Determine how many lines include the word "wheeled", then give that number and nothing more.

MATERIAL PROVIDED:
####################
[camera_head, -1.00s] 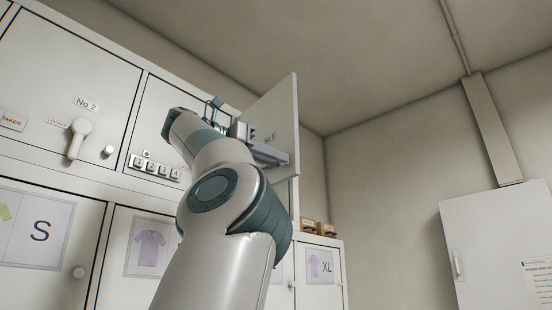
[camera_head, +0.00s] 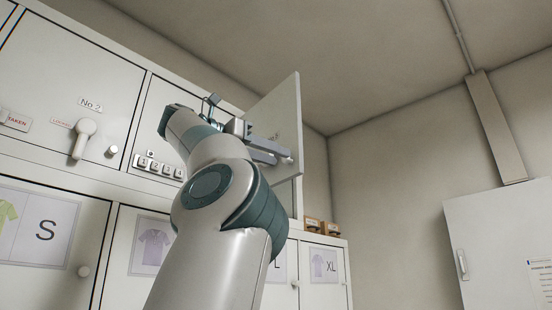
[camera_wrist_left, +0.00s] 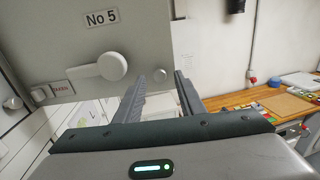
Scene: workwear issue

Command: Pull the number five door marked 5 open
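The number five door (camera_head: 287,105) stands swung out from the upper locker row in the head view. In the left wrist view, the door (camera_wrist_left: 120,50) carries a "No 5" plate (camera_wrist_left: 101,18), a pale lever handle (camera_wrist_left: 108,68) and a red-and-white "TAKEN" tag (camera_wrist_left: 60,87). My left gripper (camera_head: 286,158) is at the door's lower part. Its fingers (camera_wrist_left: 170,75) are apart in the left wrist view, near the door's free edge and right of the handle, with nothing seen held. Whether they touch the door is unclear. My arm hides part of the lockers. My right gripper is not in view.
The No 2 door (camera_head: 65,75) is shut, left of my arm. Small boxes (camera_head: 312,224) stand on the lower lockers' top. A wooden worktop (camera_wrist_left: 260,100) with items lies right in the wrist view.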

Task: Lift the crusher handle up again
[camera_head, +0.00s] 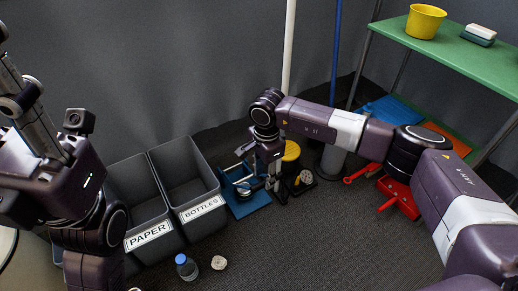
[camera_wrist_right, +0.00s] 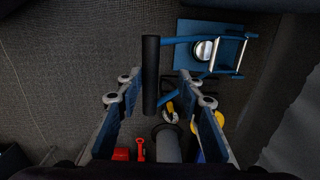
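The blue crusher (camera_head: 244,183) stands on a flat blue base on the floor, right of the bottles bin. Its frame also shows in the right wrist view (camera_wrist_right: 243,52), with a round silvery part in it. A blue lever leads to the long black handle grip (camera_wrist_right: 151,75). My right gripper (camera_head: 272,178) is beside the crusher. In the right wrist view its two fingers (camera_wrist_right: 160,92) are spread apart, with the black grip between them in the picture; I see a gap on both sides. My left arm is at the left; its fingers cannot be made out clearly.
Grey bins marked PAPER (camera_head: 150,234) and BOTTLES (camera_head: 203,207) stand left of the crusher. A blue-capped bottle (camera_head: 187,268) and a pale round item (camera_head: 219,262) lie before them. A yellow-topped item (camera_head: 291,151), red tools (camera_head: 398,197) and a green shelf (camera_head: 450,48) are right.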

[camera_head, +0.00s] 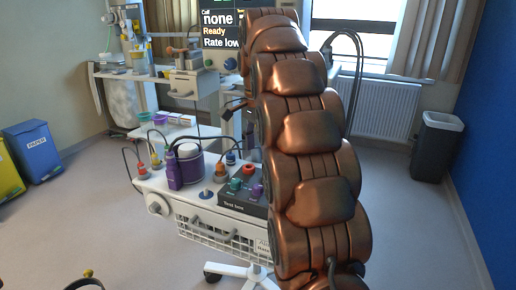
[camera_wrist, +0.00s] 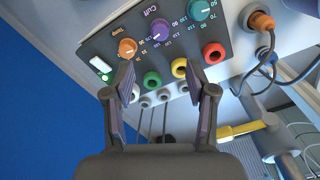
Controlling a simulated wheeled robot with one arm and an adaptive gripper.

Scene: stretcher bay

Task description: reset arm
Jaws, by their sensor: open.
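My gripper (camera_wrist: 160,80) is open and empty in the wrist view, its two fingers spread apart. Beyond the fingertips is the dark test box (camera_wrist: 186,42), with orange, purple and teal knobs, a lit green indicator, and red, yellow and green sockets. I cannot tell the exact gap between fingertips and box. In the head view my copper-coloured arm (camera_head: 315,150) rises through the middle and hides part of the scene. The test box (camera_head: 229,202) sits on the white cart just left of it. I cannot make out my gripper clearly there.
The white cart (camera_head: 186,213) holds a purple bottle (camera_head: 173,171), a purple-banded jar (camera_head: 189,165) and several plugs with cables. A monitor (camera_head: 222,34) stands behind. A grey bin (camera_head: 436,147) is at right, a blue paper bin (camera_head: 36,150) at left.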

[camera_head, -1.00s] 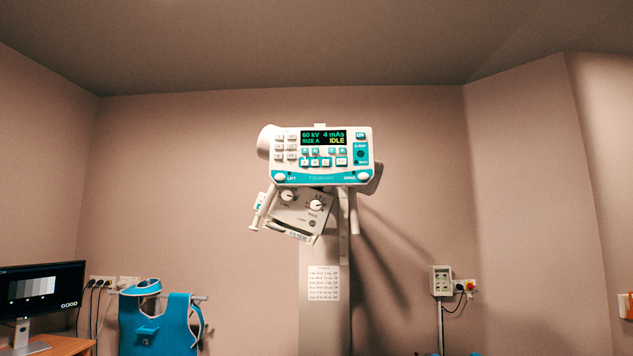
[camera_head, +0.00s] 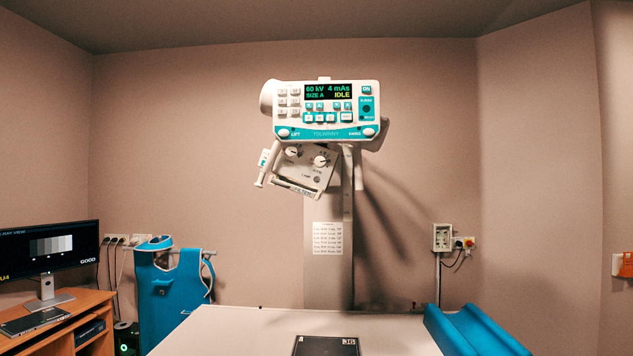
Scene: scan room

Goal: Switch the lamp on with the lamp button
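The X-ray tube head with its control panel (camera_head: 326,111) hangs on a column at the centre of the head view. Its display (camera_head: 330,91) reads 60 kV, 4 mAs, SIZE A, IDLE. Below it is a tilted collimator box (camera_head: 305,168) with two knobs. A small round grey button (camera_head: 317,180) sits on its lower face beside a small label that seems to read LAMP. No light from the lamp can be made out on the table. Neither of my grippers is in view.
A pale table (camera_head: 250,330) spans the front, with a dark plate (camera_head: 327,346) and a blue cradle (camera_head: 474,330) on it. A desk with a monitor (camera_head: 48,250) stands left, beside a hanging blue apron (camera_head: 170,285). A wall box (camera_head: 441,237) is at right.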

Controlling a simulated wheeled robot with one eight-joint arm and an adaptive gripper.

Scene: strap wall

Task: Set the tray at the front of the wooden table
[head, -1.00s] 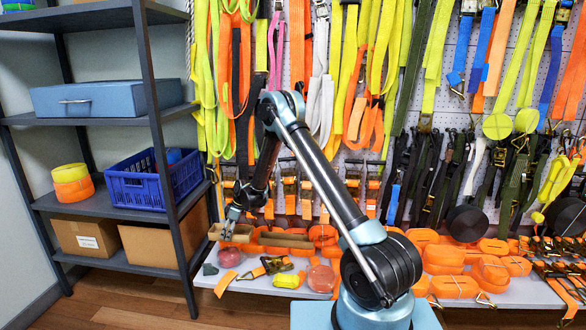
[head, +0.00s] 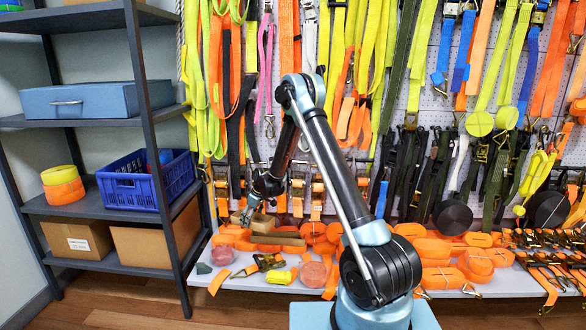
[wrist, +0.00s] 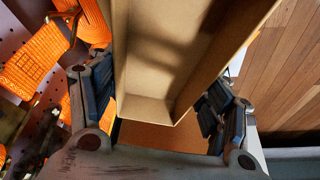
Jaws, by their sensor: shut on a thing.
####################
CORRECT ANSWER: 2